Sections of a balance sheet
1. Fixed assets
2. Current assets
3. Current liabilities
4. Long term liabilities
5. Capital employed
a. Capital
b. Opening balance
c. Net profit
d. Drawings



Profit and loss account allows us to calculate our net profit.
Balance sheet will summarise our assets and liabilities. If done correctly the balance will
equate to the level of capital invested as at that particular date.

TRADING BUSINESS OR PROFESSIONAL BUSINESS?
A professional business will start its profit and loss account by listing its income from
professional charges (profit costs) and other sources.

A trading business will first have to work out its gross profit.

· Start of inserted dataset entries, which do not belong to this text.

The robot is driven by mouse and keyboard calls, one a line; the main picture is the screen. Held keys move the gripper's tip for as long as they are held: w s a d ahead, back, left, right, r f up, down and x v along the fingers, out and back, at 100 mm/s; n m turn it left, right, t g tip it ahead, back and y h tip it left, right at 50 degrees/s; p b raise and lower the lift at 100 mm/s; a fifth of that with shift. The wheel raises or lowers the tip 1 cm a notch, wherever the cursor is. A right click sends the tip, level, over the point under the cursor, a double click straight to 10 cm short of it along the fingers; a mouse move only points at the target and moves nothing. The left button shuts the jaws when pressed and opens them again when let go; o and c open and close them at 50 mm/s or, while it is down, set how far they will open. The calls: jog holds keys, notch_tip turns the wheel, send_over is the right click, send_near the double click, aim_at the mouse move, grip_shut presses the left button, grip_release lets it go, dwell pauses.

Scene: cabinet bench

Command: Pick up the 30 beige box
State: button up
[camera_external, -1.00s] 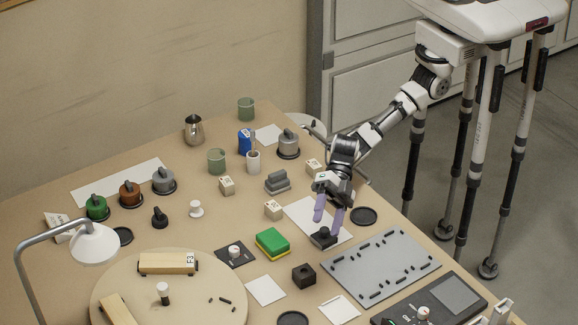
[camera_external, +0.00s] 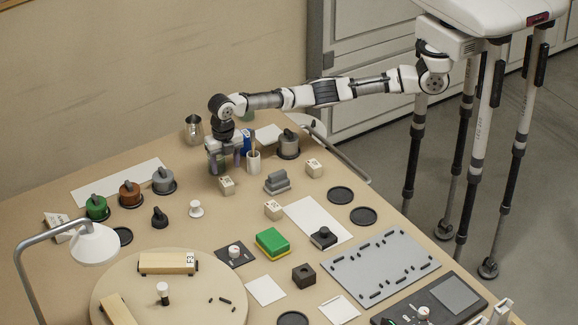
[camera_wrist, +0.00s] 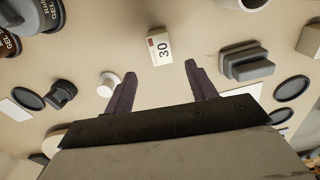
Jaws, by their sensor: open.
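The beige box marked 30 (camera_wrist: 160,48) lies in the upper middle of the wrist view, beyond the fingertips and between their lines. A beige box (camera_external: 227,186) just in front of my gripper in the external view appears to be the same one, though its number is too small to read there. My gripper (camera_external: 226,168) points down above the table at the back, close to this box. In the wrist view my gripper (camera_wrist: 160,72) has its two dark fingers wide apart with nothing between them.
Other beige boxes (camera_external: 273,210) (camera_external: 314,168) stand to the right. A grey stepped block (camera_external: 277,183), a white knob (camera_external: 196,209) and a white cup (camera_external: 254,162) are nearby. The green mug behind my gripper is mostly hidden. Bare tabletop surrounds the box.

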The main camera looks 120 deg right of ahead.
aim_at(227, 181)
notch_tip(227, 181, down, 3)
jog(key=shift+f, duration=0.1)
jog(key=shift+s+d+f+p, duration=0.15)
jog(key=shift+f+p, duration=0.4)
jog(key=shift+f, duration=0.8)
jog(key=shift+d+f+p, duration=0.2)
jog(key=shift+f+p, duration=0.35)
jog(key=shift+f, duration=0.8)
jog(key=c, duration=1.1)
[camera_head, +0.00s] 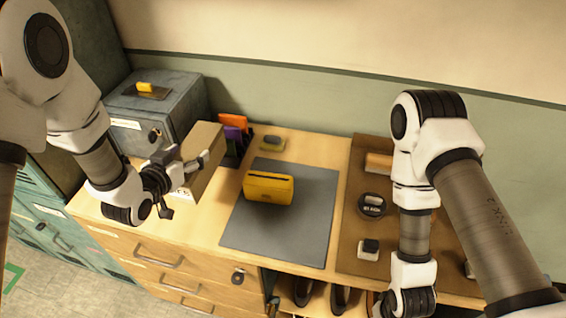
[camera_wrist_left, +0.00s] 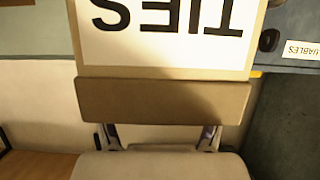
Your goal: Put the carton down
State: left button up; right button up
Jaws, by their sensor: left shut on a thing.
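The carton (camera_head: 208,150) is a tall tan box at the left end of the wooden desk, beside the grey metal box. In the left wrist view the carton (camera_wrist_left: 160,102) fills the upper middle, with a white label reading TIES upside down. My left gripper (camera_head: 190,165) is shut on the carton from its left side. Part of the carton is hidden behind the gripper. I cannot tell whether its bottom touches the desk top. My right arm reaches down over the right side, and its gripper is not visible.
A grey mat (camera_head: 285,232) carries a yellow box (camera_head: 268,188). Orange and purple folders (camera_head: 233,138) stand close behind the carton. The grey metal box (camera_head: 155,108) is at left. A brown board (camera_head: 349,215) with several small items lies at right.

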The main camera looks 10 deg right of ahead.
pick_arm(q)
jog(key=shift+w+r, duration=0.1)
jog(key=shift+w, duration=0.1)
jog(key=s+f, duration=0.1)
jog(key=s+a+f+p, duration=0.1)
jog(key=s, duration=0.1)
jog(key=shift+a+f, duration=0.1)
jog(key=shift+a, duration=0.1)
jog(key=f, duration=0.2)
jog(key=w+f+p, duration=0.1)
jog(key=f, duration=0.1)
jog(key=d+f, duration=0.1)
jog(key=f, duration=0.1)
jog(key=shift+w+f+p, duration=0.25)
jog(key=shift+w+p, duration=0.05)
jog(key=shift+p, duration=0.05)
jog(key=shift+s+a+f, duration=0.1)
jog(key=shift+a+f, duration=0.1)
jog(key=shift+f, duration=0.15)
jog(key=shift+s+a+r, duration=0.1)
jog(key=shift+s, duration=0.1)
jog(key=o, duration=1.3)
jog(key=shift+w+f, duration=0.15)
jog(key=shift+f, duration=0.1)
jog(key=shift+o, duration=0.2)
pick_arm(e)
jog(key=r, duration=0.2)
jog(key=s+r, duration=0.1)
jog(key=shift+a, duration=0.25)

Drawings appear on the capital employed section of the balance sheet.
Assets are found at the start of the balance sheet.
Current assets will be placed on the balance sheet in the order of increasing liquidity.

WIP is a current asset and will appear on the balance sheet.

Bad debts will be an added expense in the profit and loss account. The debtors figure will be
adjusted (less) under assets for the balance sheet.
Doubtful debts will be added to the figure for bad debts under expenses in the profit and
loss account. The debtors figure will be adjusted ‘less’ the provision for doubtful debts on
the balance sheet.

Depreciation is an expense on the profit and loss account. Accumulated depreciation
appears on the balance sheet.

Partnership accounts.
Additional profit section on the profit and loss account. Capital section on the balance sheet.
Balance sheet will also have a note regarding movements on current accounts.
Each partner needs their own capital account.